- Prompt: Search the data below for the word "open" and copy each line that holds it.

- Source excerpt:
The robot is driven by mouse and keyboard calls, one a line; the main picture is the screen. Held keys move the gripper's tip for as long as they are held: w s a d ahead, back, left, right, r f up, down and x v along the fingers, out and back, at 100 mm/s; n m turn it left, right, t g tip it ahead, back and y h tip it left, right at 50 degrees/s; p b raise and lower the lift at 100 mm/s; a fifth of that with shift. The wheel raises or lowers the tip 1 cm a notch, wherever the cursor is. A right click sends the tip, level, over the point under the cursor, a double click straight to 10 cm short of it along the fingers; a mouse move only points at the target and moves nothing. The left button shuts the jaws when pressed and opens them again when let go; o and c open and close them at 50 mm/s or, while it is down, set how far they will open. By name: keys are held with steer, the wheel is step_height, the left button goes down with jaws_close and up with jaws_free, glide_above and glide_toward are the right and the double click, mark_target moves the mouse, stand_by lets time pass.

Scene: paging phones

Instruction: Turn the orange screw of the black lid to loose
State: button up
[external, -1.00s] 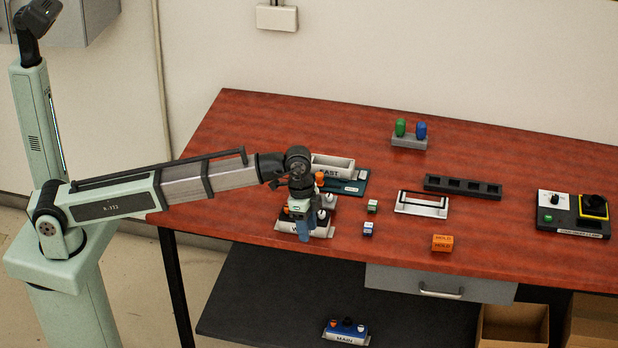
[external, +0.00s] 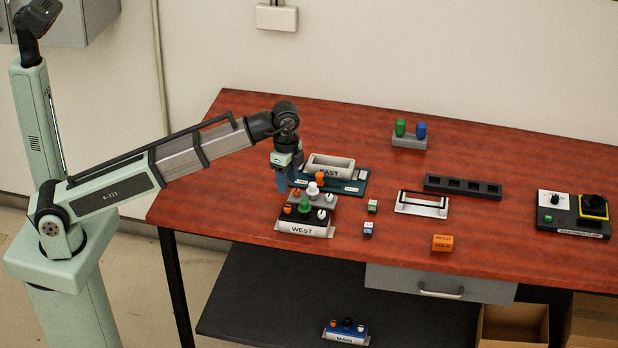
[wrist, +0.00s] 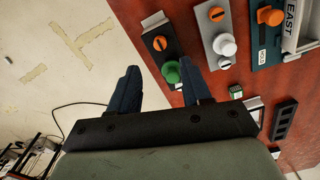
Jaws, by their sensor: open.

- Answer below:
The robot is driven by mouse and keyboard calls, one a line; the main picture is the screen. Held keys move the gripper's tip for as long as they are held: w s a d ahead, back, left, right, r f up, down and x v along the fingers, out and back, at 100 mm/s; n m turn it left, right, t g tip it ahead, back and y h tip it left, right at 50 degrees/s; p b raise and lower the lift at 100 mm/s; a fifth of that with shift. The wheel raises or lowers the tip 1 cm a notch, wherever the cursor is. A right click sends the tip, level, over the point under the cursor, a double click straight to 10 cm short of it along the fingers; a mouse move only points at the target and moves nothing. The left button shuts the jaws when pressed and opens them again when let go; o and c open and close them at 50 mm/s or, while it is down, set how far they will open. By name: keys are held with steer, the wheel is step_height, the left button goes down with jaws_close and up with jaws_free, glide_above and glide_toward are the right and the double click, mark_target moves the mouse, stand_by lets time pass.
Jaws, by their sensor: open.

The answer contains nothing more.